Written exercise: From the line that holds "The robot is" to the last line of the data, copy everything exactly; leave out all the rest.

Dataset extract:
★ ★ ★ ★ ★ ★ ★
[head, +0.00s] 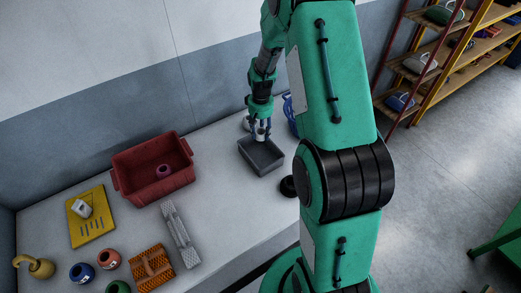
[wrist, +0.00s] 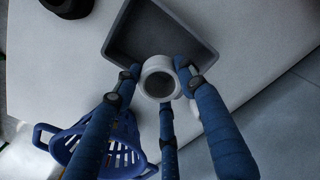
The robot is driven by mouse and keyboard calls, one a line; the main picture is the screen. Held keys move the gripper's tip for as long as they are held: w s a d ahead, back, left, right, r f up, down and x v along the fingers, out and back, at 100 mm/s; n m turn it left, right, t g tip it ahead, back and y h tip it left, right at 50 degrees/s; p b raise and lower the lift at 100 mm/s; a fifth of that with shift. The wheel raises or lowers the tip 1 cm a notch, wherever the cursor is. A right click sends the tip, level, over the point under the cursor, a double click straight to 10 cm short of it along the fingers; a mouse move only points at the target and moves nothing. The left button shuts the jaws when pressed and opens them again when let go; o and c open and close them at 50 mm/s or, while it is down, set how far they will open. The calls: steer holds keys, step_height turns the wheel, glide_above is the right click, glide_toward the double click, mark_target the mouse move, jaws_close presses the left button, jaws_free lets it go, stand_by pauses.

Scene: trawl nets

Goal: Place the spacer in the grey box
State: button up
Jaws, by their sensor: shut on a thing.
★ ★ ★ ★ ★ ★ ★
Answer:
The robot is driven by mouse and keyboard calls, one a line; the main picture is the screen. Held keys move the gripper's tip for as long as they are held: w s a d ahead, back, left, right, r f up, down and x v along the fingers, out and back, at 100 mm/s; n m turn it left, right, t g tip it ahead, back and y h tip it left, right at 50 degrees/s; p b raise and lower the lift at 100 mm/s; a fifth of that with shift. The wheel raises or lowers the tip 1 cm a notch, wherever the cursor is. A right click sends the tip, level, over the point under the cursor, a double click straight to 10 cm short of it along the fingers; a mouse move only points at the target and moves nothing. The left button shuts the jaws when pressed and opens them again when let go; o and c open and close them at 50 mm/s or, while it is down, set how far they will open. The calls: steer holds keys, step_height turns the wheel, glide_above is the right click, glide_toward the double click, mark_target the mouse move, jaws_close presses the left button, jaws_free lets it go, stand_by pauses.

Scene: trawl nets

Goal: Place the spacer in the grey box
State: button up
Jaws, by their sensor: shut on a thing.

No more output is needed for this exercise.